Today I changed my Facebook profile picture to a self portrait that I took in September of 2013 as part of a photo project that I ended up abandoning eventually. Even though I gave up on the project, I liked the picture. It holds important significance for me. Just moments after I changed it, however, I received a notification stating that it had been reported to Facebook for “nudity and pornography”. Someone had seen the photo of my bare torso and had immediately been so offended by it that they decided it needed to be removed from Facebook within seconds of it showing up. To the person who reported my photo, I would like to say I am sorry.
I am sorry that you have been conditioned to believe that a woman’s bare skin is pornographic and obscene by default. I am sorry that you cannot separate my skin from sex. I am sorry that you believe the flesh I was born in, that I learned to walk and dance and swim in, that I scraped my knees on the playground in, that I carried my daughter in, that has been held and hurt and rejected and sunburned and painted on and pierced and filled with too much food or too little food and bruised at punk shows, is lewd and meant for the consumption of others and not for my own use.
I am sorry that I was not born male. If I had been, I could walk down a public street showing the same amount of flesh pictured here and no one would bat an eye, because the only sexuality that needs to be silenced is female.
I am sorry that you couldn’t bear to go about your day without correcting my behavior.
I am sorry that a photograph that was meant to be a statement about myself became a target for your own discomfort, that you couldn’t look past my tits and try to see what I was saying.
In this photo I’m crying. In this photo I am 105 pounds and I am tugging and squeezing and pinching at my body to make it smaller, smaller than it was ever meant to be because I have days sometimes when I feel like I am too much, that I take up space that I don’t deserve. I have days sometimes when I want to shrink so far inside myself that no one else can see me. I have days sometimes when I don’t eat enough. I have days sometimes when I don’t want to eat at all. I took this photo to illustrate a part of myself that I don’t have the courage to talk about even with the people I trust the most.

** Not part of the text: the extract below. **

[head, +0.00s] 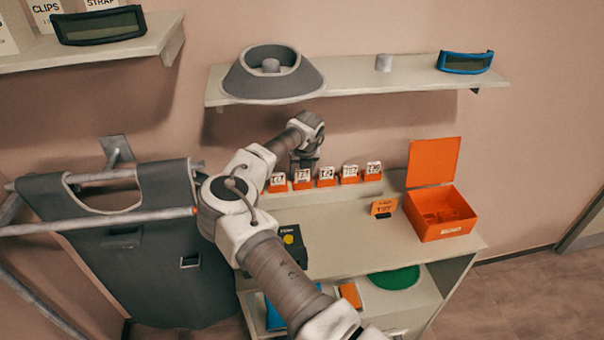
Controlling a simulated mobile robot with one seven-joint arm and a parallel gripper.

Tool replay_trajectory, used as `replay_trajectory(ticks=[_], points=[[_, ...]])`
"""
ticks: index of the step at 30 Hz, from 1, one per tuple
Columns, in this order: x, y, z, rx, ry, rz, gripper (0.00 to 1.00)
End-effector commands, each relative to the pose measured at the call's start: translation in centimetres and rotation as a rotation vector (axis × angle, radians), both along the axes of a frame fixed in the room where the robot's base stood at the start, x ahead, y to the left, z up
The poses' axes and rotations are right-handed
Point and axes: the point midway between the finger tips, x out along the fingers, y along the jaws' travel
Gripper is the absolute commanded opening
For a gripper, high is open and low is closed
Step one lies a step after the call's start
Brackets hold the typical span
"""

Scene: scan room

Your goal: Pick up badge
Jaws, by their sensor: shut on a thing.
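Several small orange-and-white numbered badges stand in a row on a raised ledge at the back of the counter in the head view. My gripper (303,166) points down at the second badge (302,179) from the left and is shut on its top edge. The badge is upright and in line with its neighbours; I cannot tell whether its base touches the ledge. The neighbouring badges (278,183) and (326,177) stand close on either side.
An open orange box (441,222) and an orange sign (384,207) stand on the counter (345,240) at right. A shelf (345,83) with a grey ring-shaped part (272,80) and blue goggles (465,62) hangs above. A dark apron (150,250) hangs at left.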

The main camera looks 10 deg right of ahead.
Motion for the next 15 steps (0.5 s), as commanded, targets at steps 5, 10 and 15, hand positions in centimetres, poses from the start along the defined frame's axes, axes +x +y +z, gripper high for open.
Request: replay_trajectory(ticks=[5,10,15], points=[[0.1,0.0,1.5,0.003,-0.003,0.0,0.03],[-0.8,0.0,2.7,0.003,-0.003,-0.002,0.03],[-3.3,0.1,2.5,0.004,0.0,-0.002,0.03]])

Thank you for reporting me, because until now I haven’t said these things to anyone. I hope that you come to terms with your own issues about bodies and sexuality and skin.
Since this photo was taken I’ve gained ten pounds. I’m healthier now. I still want to disappear a lot of the time, but I can’t yet. I still have things I want to say.
I feel so sad because so many people would’ve just ignored this post if her tone was angry. She had to be apologetic, she had to say sorry for voicing her thoughts. Fuckers. Always tone-policing us. Always telling us we’re emotional. That we need to calm down.
Actually I take that back. I’m not sad. I’m livid.